He said if the changes don’t meaningfully shorten time spent in the queue, MISO will “entertain larger process changes,” including reworking local planning criteria studies and hiring consultants “where and when needed.”

“We’re going to continue to look at process improvements. We don’t have concrete examples today,” Larson said. He added that if delays persist, MISO will bring additional proposals to the stakeholder-led Interconnection Process Working Group.

“Compared to what we see in other parts of the country, MISO is really a leader in its willingness to make improvements to its interconnection queue,” Clean Grid Alliance’s Natalie McIntire said.

NYISO Unveils Draft BSM Study

NYISO on Monday unveiled a draft study plan on ways to model 10-year capacity supply and demand curves and identify the resulting market outcomes in order to advance the ISO’s effort to revise its buyer-side mitigation (BSM) rules.

The ISO on Aug. 9 presented a proposal to exempt most new solar, wind, storage and demand response installed capacity (ICAP) resources from BSM evaluation. (See NYISO Proposes Sweeping BSM Exemptions.)

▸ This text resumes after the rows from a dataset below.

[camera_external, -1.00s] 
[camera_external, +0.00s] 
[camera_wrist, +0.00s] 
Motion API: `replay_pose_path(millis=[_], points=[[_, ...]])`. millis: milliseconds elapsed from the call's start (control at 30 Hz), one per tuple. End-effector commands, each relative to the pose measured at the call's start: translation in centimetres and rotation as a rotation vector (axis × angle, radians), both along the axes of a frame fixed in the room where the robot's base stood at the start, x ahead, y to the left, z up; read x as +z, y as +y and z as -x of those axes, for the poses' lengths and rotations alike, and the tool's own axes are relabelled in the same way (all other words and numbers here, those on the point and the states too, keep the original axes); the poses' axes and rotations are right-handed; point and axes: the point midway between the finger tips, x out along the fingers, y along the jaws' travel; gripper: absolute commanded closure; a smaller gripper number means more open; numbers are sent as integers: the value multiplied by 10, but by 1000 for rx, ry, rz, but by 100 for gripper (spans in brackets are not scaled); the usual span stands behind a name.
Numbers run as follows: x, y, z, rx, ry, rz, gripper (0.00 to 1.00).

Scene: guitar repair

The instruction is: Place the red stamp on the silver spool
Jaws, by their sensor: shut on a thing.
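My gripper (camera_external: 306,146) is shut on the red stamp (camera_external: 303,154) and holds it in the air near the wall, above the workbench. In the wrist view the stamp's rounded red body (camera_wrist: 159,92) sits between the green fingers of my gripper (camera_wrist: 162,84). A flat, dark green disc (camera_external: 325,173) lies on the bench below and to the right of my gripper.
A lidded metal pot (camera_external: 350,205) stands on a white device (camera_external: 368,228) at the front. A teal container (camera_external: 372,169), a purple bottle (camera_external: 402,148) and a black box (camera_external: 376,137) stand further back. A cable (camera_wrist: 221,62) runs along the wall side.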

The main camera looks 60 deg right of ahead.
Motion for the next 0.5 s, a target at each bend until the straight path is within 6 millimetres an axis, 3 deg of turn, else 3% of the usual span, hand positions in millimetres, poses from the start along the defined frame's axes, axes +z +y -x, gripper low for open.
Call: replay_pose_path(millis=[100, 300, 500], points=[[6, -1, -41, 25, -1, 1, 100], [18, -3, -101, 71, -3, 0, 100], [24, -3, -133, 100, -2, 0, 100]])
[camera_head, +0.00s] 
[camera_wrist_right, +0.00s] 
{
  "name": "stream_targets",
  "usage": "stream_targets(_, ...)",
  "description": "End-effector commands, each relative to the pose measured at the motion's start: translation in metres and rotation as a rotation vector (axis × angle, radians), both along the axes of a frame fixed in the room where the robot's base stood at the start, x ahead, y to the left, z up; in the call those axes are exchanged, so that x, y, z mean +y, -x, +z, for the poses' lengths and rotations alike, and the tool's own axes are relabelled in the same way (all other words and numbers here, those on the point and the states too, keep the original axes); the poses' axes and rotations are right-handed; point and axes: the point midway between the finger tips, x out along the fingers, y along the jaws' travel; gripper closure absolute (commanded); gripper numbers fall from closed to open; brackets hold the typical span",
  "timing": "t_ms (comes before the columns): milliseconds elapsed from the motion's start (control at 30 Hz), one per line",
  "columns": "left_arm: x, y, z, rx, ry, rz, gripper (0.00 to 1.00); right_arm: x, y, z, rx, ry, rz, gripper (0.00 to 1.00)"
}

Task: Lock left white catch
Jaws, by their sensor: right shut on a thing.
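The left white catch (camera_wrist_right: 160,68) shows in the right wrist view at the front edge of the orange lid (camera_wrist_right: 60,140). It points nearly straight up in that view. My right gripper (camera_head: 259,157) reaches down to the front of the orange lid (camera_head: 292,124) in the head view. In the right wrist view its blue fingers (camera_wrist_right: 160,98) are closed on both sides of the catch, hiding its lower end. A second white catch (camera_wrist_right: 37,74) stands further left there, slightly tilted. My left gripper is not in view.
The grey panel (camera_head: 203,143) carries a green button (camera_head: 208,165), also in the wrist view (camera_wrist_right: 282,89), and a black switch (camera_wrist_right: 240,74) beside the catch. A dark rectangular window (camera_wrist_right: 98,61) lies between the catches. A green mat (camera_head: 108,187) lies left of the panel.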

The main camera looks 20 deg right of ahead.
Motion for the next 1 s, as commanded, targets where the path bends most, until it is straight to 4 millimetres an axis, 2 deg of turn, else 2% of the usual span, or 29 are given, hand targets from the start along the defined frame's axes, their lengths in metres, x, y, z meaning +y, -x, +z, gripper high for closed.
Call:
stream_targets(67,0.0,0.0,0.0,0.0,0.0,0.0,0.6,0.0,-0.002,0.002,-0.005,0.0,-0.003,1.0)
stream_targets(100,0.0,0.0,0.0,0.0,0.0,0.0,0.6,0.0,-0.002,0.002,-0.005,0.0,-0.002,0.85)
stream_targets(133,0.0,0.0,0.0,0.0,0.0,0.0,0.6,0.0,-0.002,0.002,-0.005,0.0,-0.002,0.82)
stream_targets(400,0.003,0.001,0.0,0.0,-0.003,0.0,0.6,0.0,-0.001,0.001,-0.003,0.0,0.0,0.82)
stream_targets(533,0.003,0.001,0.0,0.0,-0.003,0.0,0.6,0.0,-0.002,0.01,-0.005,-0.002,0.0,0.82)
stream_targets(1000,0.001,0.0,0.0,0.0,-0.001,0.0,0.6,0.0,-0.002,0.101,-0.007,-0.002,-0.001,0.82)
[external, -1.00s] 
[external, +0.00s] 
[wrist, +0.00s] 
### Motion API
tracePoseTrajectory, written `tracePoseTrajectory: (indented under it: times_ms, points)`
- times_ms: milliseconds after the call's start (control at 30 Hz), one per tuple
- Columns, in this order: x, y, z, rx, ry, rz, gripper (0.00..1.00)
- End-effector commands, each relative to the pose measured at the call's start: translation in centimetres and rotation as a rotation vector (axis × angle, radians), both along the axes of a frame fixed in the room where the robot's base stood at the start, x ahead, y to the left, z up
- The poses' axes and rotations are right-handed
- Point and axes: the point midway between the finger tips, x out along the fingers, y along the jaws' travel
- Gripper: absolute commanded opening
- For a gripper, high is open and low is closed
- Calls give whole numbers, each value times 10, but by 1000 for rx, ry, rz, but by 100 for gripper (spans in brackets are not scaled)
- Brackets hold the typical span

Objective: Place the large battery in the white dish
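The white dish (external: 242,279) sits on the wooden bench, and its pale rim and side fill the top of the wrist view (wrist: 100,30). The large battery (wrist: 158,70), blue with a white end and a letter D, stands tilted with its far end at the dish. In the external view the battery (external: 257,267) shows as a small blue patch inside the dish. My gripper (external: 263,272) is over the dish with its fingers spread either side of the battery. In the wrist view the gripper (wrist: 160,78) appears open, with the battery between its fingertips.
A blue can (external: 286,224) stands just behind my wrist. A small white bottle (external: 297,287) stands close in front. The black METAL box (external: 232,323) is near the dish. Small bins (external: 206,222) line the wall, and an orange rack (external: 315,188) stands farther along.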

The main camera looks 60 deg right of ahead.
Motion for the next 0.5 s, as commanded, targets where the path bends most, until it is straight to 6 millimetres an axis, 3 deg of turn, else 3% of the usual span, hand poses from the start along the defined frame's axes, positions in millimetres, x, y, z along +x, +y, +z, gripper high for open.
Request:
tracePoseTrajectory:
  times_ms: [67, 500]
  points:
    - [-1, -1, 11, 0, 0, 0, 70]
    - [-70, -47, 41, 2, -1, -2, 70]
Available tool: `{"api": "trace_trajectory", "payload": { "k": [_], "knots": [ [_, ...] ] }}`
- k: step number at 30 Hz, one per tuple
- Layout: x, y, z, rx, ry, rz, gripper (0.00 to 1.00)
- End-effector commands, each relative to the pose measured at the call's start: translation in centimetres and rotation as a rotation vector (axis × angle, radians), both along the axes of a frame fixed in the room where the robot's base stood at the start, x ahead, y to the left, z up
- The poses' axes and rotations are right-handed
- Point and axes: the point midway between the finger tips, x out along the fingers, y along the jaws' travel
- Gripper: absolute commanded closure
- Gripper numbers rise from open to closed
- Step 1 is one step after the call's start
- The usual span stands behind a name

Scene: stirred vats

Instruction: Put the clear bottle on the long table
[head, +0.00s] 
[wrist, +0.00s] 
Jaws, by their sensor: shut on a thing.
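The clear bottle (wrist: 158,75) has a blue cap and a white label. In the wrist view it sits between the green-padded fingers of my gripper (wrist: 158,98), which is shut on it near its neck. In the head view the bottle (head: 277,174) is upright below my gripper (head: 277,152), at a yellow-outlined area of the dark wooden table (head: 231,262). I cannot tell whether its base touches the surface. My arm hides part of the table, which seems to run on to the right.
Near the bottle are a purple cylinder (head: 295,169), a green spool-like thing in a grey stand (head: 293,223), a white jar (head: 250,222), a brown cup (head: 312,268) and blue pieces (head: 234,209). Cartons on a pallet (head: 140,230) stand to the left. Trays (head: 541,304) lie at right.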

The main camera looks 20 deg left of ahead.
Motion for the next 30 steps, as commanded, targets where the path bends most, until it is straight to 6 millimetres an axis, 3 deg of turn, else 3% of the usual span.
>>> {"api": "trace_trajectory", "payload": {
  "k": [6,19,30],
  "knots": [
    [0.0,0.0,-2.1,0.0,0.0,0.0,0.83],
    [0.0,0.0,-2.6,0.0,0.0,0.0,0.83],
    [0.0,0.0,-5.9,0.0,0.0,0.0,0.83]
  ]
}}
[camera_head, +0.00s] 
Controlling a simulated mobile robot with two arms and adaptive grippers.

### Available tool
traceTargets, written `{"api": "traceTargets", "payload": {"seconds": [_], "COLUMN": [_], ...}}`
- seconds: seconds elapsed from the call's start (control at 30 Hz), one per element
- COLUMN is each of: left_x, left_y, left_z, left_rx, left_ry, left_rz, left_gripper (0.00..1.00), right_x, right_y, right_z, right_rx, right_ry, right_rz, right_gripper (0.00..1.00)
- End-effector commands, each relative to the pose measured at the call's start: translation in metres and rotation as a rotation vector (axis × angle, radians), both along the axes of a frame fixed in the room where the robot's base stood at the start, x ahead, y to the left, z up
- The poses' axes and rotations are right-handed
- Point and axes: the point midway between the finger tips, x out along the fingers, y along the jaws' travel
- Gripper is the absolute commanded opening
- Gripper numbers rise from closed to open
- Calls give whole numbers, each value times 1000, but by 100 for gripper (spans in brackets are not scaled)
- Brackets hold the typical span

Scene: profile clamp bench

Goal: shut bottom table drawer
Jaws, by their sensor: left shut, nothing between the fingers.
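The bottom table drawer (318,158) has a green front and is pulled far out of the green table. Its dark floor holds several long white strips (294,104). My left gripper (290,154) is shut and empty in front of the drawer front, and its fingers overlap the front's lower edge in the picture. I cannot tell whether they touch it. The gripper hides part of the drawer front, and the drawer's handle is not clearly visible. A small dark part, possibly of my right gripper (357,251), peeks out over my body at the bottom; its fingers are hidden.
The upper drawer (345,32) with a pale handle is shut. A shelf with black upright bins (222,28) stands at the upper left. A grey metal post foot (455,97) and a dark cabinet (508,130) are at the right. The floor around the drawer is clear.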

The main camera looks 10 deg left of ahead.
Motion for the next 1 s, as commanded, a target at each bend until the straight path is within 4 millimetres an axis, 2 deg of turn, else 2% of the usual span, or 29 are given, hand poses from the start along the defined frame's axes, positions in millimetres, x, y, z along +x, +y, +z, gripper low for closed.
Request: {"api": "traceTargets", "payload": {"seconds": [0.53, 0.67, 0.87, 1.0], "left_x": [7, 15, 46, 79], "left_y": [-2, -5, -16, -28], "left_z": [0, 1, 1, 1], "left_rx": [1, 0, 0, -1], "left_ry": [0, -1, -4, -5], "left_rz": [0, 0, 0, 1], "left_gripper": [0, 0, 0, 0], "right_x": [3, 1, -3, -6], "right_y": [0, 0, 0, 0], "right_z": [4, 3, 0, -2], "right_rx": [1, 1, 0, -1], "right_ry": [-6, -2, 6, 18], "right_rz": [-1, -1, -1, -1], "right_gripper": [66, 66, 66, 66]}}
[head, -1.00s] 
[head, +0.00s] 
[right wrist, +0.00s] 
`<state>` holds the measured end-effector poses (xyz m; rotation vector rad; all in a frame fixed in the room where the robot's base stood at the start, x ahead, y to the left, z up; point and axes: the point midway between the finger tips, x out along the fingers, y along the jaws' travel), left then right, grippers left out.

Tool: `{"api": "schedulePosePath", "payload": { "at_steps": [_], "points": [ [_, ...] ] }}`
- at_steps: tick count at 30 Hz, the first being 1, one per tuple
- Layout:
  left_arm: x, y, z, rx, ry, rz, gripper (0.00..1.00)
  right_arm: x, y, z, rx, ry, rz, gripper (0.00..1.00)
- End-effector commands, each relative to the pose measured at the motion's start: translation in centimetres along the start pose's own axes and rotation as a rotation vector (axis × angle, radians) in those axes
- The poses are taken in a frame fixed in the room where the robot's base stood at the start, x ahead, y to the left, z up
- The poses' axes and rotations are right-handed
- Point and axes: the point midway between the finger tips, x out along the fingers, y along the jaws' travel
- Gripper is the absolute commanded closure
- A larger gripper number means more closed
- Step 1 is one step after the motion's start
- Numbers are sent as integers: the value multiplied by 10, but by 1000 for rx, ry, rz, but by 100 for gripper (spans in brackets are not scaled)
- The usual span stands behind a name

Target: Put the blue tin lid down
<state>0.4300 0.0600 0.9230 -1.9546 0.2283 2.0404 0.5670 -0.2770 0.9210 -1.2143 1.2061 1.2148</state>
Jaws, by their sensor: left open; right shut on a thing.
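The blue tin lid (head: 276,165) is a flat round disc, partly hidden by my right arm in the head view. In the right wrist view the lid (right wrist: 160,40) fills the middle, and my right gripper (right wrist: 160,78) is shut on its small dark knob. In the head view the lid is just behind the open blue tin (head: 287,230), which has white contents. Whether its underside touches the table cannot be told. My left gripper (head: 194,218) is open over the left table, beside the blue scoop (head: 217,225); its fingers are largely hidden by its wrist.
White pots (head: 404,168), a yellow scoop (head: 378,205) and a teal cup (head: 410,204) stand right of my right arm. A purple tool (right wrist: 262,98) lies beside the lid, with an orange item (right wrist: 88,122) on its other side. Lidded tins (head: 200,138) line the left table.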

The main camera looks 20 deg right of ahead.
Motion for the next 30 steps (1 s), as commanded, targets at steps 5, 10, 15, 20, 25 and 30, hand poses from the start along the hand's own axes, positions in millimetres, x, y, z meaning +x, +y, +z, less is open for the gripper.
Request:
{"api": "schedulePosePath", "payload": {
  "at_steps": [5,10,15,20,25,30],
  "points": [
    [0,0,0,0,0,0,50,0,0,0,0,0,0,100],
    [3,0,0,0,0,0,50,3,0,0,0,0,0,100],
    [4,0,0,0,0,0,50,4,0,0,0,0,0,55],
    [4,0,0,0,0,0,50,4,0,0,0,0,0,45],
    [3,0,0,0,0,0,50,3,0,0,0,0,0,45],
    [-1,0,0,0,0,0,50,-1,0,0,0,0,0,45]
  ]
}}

“We need to look at the proposed changes as an input and say ultimately, ‘How is that going to affect the competitiveness of the capacity market at a high level, and will there still be signals for efficient development of resources that are needed to maintain reliability?’” Paul Hibbard of Analysis Group, which developed the plan, told the ICAP Working Group Monday.

New York’s Climate Leadership and Community Protection Act (CLCPA) requires the state to procure large amounts of renewable energy resources to get to zero-emission electricity by 2040. The ISO aims to integrate the new resources into its capacity market while maintaining reliability and reasonable rates for all resources.

Limited Aims

The ISO wants to maintain the current mitigation regime, including the competitive entry exemption, the self-supply exemption and the supply-side mitigation construct, which with modifications can protect the market against the exercise of buyer-side market power.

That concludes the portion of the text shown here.